- [SUPPLIED MATERIAL]:
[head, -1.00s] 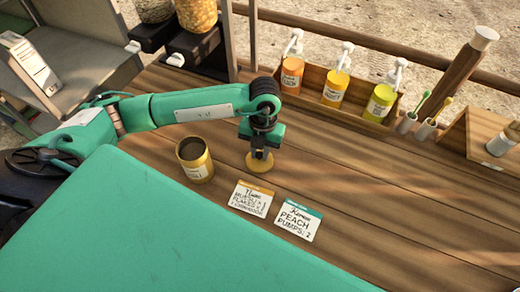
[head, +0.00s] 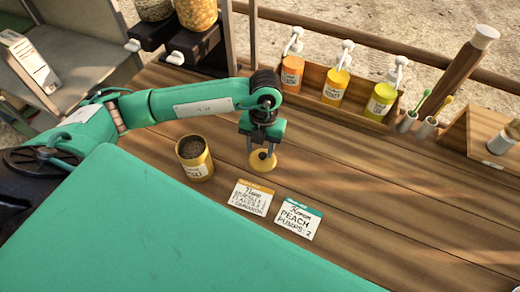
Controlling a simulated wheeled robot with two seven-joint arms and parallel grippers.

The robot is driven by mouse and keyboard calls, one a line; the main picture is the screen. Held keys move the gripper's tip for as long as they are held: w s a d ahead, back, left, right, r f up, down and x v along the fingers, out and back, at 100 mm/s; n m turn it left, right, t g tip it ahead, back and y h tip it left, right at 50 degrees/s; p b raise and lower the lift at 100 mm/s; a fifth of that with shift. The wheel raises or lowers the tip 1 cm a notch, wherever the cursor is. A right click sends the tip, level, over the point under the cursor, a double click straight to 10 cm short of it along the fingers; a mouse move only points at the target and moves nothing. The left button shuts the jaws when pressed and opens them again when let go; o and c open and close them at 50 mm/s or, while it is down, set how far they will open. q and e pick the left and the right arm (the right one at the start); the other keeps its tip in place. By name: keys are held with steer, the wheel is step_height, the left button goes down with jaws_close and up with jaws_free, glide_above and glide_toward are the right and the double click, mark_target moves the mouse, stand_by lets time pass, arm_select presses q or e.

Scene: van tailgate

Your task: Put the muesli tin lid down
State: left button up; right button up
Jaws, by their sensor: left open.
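The muesli tin lid (head: 262,161) is a round yellow disc with a dark knob on top. It looks to lie flat on the wooden counter, to the right of the open muesli tin (head: 196,170), which is yellow with a pale label and dark inside. My left gripper (head: 262,146) is open, right above the lid's knob, with its fingers on either side of or just over it; the exact gap is hard to tell. My right gripper is not in view.
Two order cards, one orange-topped (head: 251,198) and one teal-topped (head: 299,219), lie in front of the lid. A wooden rack (head: 310,93) of pump bottles stands at the back. Dispensers (head: 197,45) stand back left.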

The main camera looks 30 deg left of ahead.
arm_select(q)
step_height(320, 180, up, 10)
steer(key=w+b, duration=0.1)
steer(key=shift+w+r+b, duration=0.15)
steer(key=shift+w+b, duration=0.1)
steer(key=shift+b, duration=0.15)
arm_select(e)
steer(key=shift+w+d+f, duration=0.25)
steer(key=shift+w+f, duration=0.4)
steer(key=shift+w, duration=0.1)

- [SET EXERCISE]:
Leave out the pictures and reproduce the rest of the listing exactly.

- [SOLUTION TO THE PROBLEM]:
[head, -1.00s] 
[head, +0.00s] 
Controlling a simulated wheeled robot with two seven-joint arms and parallel grippers.

The robot is driven by mouse and keyboard calls, one a line; the main picture is the screen. Held keys move the gripper's tip for as long as they are held: w s a d ahead, back, left, right, r f up, down and x v along the fingers, out and back, at 100 mm/s; n m turn it left, right, t g tip it ahead, back and y h tip it left, right at 50 degrees/s; p b raise and lower the lift at 100 mm/s; a fifth of that with shift. The wheel raises or lowers the tip 1 cm a notch, wherever the cursor is. A right click sends the tip, level, over the point under the cursor, a double click straight to 10 cm short of it along the fingers; a mouse move only points at the target and moves nothing. The left button shuts the jaws when pressed and opens them again when let go; o and c open and close them at 50 mm/s or, while it is down, set how far they will open. q and e pick the left and the right arm (the right one at the start); the other keeps its tip in place. By name: keys are held with steer, the wheel is step_height, the left button goes down with jaws_close and up with jaws_free, glide_above and glide_toward are the right and the double click, mark_target moves the mouse, stand_by lets time pass, arm_select presses q or e.

Scene: van tailgate

Your task: Put the muesli tin lid down
State: left button up; right button up
Jaws, by their sensor: left open.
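The muesli tin lid (head: 262,161) is a round yellow disc with a dark knob on top. It looks to lie flat on the wooden counter, to the right of the open muesli tin (head: 196,170), which is yellow with a pale label and dark inside. My left gripper (head: 262,146) is open, right above the lid's knob, with its fingers on either side of or just over it; the exact gap is hard to tell. My right gripper is not in view.
Two order cards, one orange-topped (head: 251,198) and one teal-topped (head: 299,219), lie in front of the lid. A wooden rack (head: 310,93) of pump bottles stands at the back. Dispensers (head: 197,45) stand back left.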

The main camera looks 30 deg left of ahead.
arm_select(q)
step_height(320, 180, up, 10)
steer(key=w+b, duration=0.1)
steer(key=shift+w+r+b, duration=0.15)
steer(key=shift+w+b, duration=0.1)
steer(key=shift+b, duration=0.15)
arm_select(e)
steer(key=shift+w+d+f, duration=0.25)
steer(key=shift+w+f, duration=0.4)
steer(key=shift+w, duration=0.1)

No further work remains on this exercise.